---- WORKING DATA

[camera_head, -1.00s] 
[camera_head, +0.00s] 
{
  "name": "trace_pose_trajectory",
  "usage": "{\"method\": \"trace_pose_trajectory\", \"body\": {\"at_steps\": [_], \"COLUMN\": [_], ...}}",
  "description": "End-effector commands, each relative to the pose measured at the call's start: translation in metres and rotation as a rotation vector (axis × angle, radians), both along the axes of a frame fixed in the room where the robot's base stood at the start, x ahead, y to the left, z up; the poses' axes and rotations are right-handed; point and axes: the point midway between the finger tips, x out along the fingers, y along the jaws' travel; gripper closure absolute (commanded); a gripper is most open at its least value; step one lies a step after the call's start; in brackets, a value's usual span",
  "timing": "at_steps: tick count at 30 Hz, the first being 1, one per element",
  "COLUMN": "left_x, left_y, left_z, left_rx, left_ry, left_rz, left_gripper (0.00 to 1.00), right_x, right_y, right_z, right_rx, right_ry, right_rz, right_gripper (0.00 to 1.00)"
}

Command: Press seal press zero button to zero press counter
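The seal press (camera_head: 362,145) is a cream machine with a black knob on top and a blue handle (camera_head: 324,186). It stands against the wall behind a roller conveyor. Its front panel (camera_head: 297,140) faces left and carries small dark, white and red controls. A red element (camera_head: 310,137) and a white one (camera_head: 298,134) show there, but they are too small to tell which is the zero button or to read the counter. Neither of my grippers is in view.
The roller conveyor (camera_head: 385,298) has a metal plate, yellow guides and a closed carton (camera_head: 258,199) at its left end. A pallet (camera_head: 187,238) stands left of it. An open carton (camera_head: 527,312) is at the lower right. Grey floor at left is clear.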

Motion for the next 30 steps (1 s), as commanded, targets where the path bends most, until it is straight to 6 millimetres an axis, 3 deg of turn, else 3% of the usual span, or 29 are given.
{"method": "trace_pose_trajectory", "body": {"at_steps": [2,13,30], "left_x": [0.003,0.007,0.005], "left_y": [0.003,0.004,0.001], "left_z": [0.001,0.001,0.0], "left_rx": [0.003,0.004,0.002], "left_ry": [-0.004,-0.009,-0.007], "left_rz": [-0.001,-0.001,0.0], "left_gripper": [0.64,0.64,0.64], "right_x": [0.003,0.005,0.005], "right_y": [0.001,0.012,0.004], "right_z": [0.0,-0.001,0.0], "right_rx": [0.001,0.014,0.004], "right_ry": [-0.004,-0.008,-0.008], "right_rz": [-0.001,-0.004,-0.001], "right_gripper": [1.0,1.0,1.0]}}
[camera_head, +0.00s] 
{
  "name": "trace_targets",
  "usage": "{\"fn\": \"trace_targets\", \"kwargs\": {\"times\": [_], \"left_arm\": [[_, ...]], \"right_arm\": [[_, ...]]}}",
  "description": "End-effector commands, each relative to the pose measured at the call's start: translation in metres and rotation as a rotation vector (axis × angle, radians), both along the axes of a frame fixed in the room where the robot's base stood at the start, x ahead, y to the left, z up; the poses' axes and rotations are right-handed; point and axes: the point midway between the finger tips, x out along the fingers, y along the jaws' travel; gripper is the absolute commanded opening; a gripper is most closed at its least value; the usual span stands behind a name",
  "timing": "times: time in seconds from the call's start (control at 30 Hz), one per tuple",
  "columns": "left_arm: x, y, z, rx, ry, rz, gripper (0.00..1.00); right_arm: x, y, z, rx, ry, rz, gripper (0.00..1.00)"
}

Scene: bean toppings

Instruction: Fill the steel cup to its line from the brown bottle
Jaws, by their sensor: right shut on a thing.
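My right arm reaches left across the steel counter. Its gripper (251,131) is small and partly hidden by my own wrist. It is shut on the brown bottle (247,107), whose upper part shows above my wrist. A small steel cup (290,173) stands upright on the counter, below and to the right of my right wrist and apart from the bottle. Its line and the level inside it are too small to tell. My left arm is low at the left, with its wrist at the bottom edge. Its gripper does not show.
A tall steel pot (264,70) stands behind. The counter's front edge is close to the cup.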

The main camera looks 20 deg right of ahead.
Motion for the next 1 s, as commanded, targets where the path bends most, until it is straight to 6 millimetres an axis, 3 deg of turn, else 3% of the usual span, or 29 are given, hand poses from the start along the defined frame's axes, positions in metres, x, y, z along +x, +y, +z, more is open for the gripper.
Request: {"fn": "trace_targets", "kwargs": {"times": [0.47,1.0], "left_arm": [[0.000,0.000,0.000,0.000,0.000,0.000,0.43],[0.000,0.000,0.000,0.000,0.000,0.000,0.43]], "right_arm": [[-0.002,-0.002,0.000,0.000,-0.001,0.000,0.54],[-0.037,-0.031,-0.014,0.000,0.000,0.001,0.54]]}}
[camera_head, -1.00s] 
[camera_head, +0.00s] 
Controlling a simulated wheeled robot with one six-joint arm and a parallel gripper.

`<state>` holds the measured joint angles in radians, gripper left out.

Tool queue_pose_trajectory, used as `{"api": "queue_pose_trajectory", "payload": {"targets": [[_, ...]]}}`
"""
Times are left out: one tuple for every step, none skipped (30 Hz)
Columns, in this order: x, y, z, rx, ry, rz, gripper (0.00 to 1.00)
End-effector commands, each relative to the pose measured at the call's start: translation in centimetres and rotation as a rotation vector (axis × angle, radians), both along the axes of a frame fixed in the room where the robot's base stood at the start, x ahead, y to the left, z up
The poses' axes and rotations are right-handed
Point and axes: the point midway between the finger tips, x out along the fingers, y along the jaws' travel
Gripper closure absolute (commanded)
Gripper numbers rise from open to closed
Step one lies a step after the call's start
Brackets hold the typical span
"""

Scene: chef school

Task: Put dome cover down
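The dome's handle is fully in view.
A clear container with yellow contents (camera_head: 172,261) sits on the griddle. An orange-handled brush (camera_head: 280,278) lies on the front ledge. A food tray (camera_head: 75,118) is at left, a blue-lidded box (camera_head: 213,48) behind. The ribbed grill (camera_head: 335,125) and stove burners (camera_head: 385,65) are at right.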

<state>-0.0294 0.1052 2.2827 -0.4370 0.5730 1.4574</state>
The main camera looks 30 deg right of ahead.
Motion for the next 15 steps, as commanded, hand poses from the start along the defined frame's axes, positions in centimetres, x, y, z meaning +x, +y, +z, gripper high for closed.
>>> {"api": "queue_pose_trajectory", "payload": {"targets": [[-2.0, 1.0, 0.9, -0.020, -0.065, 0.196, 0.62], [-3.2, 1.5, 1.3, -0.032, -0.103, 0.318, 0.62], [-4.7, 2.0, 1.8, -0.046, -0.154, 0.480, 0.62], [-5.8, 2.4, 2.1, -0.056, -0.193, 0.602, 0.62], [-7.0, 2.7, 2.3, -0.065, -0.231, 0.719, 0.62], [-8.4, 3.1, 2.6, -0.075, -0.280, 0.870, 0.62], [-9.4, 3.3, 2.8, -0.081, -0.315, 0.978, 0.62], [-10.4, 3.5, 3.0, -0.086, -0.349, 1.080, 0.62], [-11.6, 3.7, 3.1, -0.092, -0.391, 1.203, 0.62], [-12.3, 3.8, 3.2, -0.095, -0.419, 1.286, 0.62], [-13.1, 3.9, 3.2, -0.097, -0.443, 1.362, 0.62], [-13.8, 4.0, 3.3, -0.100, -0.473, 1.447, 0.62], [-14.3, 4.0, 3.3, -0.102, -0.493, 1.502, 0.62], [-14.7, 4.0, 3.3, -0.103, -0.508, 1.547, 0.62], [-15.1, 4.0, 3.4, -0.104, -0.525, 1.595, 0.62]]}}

--------

= STATED TASK =
Using the entries above, repeat only the lines from the one containing "Scene: bean toppings" through the one containing "Columns, in this", end lines included.

= EXERCISE RESPONSE =
Scene: bean toppings

Instruction: Fill the steel cup to its line from the brown bottle
Jaws, by their sensor: right shut on a thing.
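My right arm reaches left across the steel counter. Its gripper (251,131) is small and partly hidden by my own wrist. It is shut on the brown bottle (247,107), whose upper part shows above my wrist. A small steel cup (290,173) stands upright on the counter, below and to the right of my right wrist and apart from the bottle. Its line and the level inside it are too small to tell. My left arm is low at the left, with its wrist at the bottom edge. Its gripper does not show.
A tall steel pot (264,70) stands behind. The counter's front edge is close to the cup.

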The main camera looks 20 deg right of ahead.
Motion for the next 1 s, as commanded, targets where the path bends most, until it is straight to 6 millimetres an axis, 3 deg of turn, else 3% of the usual span, or 29 are given, hand poses from the start along the defined frame's axes, positions in metres, x, y, z along +x, +y, +z, more is open for the gripper.
Request: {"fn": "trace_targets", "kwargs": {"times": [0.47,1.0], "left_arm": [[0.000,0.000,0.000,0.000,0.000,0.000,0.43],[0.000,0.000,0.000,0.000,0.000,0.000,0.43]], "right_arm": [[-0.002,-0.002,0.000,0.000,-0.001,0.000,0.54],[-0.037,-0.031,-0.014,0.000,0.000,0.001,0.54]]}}
[camera_head, -1.00s] 
[camera_head, +0.00s] 
Controlling a simulated wheeled robot with one six-joint arm and a parallel gripper.

`<state>` holds the measured joint angles in radians, gripper left out.

Tool queue_pose_trajectory, used as `{"api": "queue_pose_trajectory", "payload": {"targets": [[_, ...]]}}`
"""
Times are left out: one tuple for every step, none skipped (30 Hz)
Columns, in this order: x, y, z, rx, ry, rz, gripper (0.00 to 1.00)

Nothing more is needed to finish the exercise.